**Available data:**
START
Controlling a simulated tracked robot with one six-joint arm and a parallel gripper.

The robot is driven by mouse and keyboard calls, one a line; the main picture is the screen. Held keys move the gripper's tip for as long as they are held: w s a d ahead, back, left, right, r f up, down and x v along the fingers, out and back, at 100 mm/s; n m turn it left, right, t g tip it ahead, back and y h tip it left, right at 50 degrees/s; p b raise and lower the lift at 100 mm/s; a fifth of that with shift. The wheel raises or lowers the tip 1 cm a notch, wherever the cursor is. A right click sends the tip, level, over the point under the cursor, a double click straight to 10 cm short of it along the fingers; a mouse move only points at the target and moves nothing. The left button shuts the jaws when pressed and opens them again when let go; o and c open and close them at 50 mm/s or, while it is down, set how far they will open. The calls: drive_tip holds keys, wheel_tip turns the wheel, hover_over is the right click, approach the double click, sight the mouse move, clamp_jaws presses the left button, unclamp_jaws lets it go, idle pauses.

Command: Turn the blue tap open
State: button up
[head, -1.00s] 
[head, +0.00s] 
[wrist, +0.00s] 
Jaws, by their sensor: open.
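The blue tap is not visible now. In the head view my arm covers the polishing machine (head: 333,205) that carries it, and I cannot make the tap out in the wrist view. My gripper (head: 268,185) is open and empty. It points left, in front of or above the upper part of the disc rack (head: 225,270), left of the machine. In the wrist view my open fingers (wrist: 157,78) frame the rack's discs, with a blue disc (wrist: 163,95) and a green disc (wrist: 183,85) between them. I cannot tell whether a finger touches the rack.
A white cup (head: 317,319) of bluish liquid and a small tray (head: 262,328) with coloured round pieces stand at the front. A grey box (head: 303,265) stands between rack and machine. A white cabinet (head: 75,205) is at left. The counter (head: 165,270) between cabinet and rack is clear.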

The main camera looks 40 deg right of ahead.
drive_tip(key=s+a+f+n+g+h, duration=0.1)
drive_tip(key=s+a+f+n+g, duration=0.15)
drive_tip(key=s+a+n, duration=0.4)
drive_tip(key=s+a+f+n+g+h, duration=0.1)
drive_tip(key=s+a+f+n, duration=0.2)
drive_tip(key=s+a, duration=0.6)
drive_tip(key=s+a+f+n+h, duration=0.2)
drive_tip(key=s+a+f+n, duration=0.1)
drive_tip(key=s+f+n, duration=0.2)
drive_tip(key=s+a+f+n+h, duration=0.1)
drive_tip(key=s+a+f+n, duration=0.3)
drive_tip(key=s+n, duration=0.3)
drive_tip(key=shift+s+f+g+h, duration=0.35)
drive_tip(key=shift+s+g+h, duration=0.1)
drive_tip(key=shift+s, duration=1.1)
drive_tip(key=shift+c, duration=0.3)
END
**Task to complete:** Output all of the material exactly as written.

**Answer for this exercise:**
Controlling a simulated tracked robot with one six-joint arm and a parallel gripper.

The robot is driven by mouse and keyboard calls, one a line; the main picture is the screen. Held keys move the gripper's tip for as long as they are held: w s a d ahead, back, left, right, r f up, down and x v along the fingers, out and back, at 100 mm/s; n m turn it left, right, t g tip it ahead, back and y h tip it left, right at 50 degrees/s; p b raise and lower the lift at 100 mm/s; a fifth of that with shift. The wheel raises or lowers the tip 1 cm a notch, wherever the cursor is. A right click sends the tip, level, over the point under the cursor, a double click straight to 10 cm short of it along the fingers; a mouse move only points at the target and moves nothing. The left button shuts the jaws when pressed and opens them again when let go; o and c open and close them at 50 mm/s or, while it is down, set how far they will open. The calls: drive_tip holds keys, wheel_tip turns the wheel, hover_over is the right click, approach the double click, sight the mouse move, clamp_jaws presses the left button, unclamp_jaws lets it go, idle pauses.

Command: Turn the blue tap open
State: button up
[head, -1.00s] 
[head, +0.00s] 
[wrist, +0.00s] 
Jaws, by their sensor: open.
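The blue tap is not visible now. In the head view my arm covers the polishing machine (head: 333,205) that carries it, and I cannot make the tap out in the wrist view. My gripper (head: 268,185) is open and empty. It points left, in front of or above the upper part of the disc rack (head: 225,270), left of the machine. In the wrist view my open fingers (wrist: 157,78) frame the rack's discs, with a blue disc (wrist: 163,95) and a green disc (wrist: 183,85) between them. I cannot tell whether a finger touches the rack.
A white cup (head: 317,319) of bluish liquid and a small tray (head: 262,328) with coloured round pieces stand at the front. A grey box (head: 303,265) stands between rack and machine. A white cabinet (head: 75,205) is at left. The counter (head: 165,270) between cabinet and rack is clear.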

The main camera looks 40 deg right of ahead.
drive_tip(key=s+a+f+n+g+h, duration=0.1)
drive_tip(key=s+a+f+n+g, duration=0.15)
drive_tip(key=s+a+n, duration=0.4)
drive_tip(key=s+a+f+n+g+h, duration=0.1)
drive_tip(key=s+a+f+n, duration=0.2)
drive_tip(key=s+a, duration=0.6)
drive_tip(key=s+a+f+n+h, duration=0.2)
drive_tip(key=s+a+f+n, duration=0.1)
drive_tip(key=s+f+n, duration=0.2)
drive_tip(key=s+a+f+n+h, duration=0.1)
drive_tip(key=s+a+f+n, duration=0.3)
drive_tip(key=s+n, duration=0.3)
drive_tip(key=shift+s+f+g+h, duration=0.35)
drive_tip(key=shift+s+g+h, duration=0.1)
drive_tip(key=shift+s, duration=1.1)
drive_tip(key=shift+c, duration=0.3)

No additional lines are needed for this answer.